If a cycle linked to a plan is deleted, it is automatically removed from the plan. The plan's aggregated progress recalculates to exclude the deleted cycle's data. This event is recorded in the plan history. The plan itself remains unaffected otherwise.
▶Can I use test plans with CI/CD automation?
Test plans work seamlessly with CI/CD automation. When your CI pipeline pushes results to a cycle
via the @testkase/reporter CLI, those results are automatically reflected in any
plan that links that cycle. You do not need to configure anything additional on the plan side.
See the Automation guide for pipeline setup details.
▶How do I use plans for compliance and audit reporting?

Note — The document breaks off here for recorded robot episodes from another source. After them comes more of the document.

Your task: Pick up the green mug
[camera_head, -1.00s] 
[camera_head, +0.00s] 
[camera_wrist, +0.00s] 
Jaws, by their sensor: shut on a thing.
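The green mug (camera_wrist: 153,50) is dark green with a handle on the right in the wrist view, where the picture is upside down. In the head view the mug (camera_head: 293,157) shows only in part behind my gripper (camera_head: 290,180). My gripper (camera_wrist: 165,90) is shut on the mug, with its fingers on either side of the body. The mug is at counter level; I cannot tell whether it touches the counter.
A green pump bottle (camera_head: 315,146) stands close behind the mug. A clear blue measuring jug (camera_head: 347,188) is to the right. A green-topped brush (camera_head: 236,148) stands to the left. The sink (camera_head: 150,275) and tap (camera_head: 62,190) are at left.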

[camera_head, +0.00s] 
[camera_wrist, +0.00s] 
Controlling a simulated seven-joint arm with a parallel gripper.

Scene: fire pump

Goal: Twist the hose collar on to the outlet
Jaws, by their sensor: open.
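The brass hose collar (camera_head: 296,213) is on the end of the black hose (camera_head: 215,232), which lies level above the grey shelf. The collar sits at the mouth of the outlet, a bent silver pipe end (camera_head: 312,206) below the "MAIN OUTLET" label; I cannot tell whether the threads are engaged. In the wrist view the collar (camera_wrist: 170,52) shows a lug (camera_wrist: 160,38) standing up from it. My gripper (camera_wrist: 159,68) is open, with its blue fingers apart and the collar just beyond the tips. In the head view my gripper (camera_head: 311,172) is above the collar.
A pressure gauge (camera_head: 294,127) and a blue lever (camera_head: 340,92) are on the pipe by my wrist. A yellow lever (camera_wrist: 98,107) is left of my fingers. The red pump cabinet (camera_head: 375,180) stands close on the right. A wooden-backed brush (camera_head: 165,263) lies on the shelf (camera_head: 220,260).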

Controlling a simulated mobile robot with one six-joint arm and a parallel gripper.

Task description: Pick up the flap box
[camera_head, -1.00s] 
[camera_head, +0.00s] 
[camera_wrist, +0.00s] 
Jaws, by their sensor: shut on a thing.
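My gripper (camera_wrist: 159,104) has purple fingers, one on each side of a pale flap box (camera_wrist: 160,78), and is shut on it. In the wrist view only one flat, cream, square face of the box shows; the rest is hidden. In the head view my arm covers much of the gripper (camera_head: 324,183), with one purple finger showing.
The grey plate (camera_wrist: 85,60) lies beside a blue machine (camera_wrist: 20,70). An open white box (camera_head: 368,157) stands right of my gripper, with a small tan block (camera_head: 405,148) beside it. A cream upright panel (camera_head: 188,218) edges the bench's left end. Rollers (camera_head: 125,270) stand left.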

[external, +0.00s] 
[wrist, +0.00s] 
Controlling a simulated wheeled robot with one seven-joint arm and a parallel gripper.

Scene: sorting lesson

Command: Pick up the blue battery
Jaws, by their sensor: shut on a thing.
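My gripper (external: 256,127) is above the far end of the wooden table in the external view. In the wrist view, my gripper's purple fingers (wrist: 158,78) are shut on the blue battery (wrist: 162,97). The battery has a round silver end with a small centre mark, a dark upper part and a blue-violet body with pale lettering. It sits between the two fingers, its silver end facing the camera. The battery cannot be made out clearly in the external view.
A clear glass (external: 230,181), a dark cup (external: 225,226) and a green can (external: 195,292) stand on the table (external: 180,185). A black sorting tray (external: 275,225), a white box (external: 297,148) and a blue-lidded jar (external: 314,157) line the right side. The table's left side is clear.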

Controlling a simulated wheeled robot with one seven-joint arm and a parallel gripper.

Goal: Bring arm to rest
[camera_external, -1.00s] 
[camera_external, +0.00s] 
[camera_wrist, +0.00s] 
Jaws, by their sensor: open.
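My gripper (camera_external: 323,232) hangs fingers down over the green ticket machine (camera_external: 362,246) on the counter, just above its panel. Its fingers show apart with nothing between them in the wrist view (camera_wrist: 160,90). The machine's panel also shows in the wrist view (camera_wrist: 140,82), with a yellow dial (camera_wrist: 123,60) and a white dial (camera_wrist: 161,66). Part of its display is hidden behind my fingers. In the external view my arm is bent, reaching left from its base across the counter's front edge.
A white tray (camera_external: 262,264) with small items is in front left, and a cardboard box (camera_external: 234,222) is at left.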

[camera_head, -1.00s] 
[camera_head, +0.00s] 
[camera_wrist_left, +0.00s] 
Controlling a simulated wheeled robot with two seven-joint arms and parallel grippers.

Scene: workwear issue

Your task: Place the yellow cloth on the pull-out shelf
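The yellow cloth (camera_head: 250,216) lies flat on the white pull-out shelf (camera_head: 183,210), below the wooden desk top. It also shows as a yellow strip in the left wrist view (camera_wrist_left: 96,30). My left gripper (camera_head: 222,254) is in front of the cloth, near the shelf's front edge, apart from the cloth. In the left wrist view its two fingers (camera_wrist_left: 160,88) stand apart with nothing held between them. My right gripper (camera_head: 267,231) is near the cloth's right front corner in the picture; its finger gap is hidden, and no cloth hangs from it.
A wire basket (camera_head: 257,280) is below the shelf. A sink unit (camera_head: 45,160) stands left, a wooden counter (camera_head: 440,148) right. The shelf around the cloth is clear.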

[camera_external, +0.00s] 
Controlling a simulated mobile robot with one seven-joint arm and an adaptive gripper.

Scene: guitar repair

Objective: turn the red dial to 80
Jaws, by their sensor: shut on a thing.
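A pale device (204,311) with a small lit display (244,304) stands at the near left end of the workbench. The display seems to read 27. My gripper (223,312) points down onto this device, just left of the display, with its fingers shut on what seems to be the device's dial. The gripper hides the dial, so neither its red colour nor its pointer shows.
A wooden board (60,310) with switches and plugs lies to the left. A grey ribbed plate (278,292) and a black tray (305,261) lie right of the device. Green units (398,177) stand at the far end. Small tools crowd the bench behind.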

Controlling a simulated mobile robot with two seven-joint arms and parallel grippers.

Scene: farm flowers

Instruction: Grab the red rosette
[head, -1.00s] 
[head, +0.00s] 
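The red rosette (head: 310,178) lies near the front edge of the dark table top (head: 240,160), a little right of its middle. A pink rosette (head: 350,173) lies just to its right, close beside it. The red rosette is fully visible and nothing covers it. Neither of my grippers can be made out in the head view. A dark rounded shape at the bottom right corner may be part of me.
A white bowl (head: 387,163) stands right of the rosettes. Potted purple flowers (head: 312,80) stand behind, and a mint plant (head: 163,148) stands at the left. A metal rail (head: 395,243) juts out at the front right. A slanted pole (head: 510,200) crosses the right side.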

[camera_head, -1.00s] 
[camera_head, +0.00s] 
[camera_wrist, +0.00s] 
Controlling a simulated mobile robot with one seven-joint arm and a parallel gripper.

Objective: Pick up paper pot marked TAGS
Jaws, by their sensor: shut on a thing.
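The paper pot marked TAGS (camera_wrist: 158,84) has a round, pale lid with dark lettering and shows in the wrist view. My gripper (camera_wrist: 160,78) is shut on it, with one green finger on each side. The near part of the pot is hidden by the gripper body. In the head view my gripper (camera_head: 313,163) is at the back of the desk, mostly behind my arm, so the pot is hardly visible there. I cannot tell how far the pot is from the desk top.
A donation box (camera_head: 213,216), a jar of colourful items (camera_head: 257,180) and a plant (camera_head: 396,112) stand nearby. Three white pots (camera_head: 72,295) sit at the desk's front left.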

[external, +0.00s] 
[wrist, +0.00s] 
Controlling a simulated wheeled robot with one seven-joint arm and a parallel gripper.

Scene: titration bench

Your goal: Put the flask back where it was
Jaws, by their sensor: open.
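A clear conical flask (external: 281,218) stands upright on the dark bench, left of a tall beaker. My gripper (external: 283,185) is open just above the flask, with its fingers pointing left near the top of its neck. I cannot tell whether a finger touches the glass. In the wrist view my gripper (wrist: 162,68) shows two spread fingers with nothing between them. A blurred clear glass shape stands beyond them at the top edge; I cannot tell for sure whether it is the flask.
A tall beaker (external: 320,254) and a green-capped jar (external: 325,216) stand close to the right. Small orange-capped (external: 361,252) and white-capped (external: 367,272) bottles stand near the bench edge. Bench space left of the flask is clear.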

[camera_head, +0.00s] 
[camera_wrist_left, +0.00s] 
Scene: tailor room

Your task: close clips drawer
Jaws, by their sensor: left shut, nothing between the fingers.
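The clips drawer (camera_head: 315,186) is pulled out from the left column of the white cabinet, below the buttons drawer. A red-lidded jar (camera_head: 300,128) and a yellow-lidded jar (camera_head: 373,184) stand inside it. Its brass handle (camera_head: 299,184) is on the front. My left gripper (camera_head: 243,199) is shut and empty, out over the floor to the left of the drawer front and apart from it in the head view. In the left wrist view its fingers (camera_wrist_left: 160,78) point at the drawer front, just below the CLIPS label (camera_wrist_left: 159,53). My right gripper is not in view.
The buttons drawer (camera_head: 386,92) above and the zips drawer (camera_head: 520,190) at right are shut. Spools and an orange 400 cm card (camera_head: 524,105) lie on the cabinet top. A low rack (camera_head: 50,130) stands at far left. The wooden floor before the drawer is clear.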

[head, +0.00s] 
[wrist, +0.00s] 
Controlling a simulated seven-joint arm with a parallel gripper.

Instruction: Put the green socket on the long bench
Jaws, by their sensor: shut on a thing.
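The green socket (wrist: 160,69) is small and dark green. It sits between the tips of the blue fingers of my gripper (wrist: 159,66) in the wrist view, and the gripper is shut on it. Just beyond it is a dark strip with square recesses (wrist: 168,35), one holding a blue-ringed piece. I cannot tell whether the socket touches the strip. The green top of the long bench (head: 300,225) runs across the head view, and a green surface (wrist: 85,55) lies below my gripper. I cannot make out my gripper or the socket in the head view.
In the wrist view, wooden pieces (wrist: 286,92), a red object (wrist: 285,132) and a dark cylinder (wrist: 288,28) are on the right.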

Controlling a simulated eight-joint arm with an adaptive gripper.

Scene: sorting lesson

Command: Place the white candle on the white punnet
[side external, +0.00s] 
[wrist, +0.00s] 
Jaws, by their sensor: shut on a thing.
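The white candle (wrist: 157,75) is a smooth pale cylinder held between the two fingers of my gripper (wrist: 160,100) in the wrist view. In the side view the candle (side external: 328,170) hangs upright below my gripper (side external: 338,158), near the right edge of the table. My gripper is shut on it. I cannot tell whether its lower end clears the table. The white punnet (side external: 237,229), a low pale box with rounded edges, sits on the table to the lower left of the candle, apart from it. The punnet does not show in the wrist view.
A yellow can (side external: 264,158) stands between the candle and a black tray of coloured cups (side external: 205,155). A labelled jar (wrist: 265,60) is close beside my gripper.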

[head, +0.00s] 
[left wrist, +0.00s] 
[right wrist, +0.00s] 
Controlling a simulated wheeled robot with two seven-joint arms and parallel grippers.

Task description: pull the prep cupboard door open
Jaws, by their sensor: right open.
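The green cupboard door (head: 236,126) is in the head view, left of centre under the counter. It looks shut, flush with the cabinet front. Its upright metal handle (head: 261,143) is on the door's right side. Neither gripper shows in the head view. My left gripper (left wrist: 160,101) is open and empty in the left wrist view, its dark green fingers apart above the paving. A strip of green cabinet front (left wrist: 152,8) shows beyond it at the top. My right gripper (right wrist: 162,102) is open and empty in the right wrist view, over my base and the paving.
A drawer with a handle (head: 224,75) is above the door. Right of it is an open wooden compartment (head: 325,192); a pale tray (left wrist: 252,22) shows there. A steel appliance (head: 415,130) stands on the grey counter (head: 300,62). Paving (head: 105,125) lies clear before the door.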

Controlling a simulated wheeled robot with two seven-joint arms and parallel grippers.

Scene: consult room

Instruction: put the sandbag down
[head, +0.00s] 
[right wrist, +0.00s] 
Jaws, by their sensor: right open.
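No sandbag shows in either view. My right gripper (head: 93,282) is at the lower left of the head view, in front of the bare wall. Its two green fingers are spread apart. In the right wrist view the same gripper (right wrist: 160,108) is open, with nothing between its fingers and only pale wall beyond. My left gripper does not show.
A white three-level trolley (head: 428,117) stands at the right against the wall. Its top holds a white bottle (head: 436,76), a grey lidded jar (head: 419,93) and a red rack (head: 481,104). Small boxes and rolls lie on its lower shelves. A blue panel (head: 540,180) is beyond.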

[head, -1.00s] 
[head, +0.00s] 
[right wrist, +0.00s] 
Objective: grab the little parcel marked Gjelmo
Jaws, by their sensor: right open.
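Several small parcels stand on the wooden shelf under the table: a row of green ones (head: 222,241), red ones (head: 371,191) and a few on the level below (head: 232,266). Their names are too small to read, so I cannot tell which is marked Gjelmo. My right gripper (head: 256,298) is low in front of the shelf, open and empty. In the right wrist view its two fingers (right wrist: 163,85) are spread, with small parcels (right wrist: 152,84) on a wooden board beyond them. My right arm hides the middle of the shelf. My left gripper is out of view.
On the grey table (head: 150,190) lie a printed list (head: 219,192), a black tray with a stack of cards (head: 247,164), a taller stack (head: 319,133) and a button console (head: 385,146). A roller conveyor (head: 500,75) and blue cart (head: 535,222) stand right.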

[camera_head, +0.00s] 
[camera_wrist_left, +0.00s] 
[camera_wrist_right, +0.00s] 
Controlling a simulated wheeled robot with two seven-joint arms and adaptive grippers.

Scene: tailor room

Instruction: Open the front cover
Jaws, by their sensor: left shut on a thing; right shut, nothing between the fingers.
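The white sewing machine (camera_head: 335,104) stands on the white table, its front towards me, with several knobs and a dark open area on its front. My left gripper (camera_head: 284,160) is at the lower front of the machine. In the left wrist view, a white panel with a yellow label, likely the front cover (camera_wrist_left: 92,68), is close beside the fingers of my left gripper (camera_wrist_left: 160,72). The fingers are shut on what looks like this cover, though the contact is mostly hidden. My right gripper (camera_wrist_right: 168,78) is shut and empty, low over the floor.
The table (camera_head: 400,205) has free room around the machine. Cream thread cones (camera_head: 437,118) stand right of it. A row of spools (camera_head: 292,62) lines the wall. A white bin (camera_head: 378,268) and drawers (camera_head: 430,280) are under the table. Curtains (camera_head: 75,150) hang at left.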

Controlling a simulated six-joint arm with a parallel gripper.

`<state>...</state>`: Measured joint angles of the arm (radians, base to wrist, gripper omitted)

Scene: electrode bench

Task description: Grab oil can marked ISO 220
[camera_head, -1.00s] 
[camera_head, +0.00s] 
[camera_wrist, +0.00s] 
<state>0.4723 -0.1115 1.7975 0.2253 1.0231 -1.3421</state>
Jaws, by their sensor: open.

Test plans are ideal for compliance because they provide a single document-of-record for an entire testing initiative. The plan's history tab gives you a timestamped audit trail of every change. Combined with cycle-level execution histories and the ability to generate reports, you can produce comprehensive evidence of testing activities for regulatory audits (FDA, SOC 2, ISO 27001, etc.).
▶Is there a limit to how many cycles or cases a plan can contain?
There is no hard limit on the number of linked cycles or standalone test cases in a plan. TestKase is designed to handle large plans efficiently. For very large plans with hundreds of test cases across many cycles, the aggregated progress bar and per-cycle breakdowns help you navigate the data without being overwhelmed.
▶Can I link the same test case as both a standalone case and through a cycle?
Technically yes, but it is generally not recommended. If a test case is already included in a linked cycle, linking it again as a standalone case creates a separate execution context. This means the same test case would have two independent execution statuses within the plan, which can be confusing. Best practice is to let cycle-based cases contribute to the plan through their cycle only.